I really appreciate your site as I feel similar to you in many ways. I too am a straight, married girl and really love going shopping and experiencing life in traditionally feminine attire. My questions….you list places to go in the Twin Cities for makeup as well as a recommended wig shop. Unfortunately Sunnies Wigs in Minneapolis has closed. Do you have another recommendation? As far as makeup….do you call ahead for appointments and request a certain person? When you go, do you go in “male” attire and change after the session or do you go dressed and ready to roll? I ask because I would like to get my makeup done and then go shop for a wig. I would love to go to Le Femme Mystique, but it’s not entirely in my budget and I don’t really need photos or help with the outfits themselves. I hope to hear from you. Thank you for all that you do for girls like us!
For wigs I go to Creative Hair Design. Lovely people, outstanding selection.
Like wig shops, salons are used to girls like us. You are not the first, the only, or the last t-girl in their makeup chair that week.

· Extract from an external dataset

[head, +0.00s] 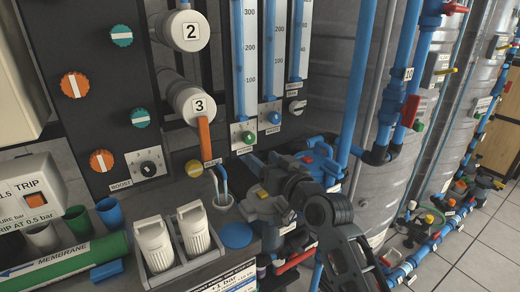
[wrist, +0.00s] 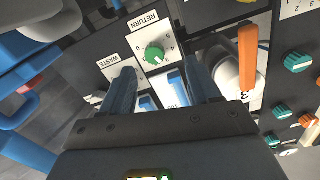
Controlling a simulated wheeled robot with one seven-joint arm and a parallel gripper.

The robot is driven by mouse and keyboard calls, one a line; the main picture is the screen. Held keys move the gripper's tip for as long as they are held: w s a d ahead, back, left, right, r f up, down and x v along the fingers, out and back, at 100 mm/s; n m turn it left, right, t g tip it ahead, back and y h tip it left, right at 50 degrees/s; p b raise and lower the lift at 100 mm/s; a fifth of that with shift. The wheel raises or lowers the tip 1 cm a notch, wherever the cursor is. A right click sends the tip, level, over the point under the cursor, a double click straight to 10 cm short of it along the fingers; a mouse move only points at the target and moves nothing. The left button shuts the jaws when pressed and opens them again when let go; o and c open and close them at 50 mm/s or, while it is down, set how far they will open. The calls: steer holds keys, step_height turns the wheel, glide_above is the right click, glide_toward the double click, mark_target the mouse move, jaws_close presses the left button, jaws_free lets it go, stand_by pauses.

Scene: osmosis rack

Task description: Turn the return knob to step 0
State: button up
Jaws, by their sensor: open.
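The return knob is a green round knob on a white dial plate with small numbers. It shows near the top middle of the wrist view (wrist: 154,54), beside the RETURN label, and in the head view (head: 248,137) under the left flow tube. I cannot tell which number its pointer is at. My gripper (wrist: 160,65) is open, with its two blue-grey fingers apart and nothing between them. The knob appears between and just beyond the fingertips, apart from them. In the head view my gripper (head: 258,165) is below the knob, its tips hard to make out among blue pipes.
The waste knob (head: 273,117) sits right of the return knob. An orange handle (head: 204,138) hangs from cylinder 3 (head: 188,100) on the left, and also shows in the wrist view (wrist: 247,57). White bottles (head: 155,243) and blue pipes crowd the area below.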

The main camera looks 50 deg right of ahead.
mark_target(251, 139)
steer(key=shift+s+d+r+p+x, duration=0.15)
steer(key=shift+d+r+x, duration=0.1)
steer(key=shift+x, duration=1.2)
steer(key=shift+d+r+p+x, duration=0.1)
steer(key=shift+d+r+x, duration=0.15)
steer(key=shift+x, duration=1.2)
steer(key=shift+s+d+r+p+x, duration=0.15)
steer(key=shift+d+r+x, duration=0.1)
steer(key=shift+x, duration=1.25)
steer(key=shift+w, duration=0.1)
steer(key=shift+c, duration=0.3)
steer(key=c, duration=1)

Do I request a certain person? No. I’ve been going to the same salon for years and I have become friends with my artist. I don’t need to request her as she is the only artist at this particular salon. But on the occasion she isn’t available I schedule an appointment at Ulta. Since this may require going to a different location each time and I am not familiar with the individual artists at each location, it’s impossible to request a certain artist.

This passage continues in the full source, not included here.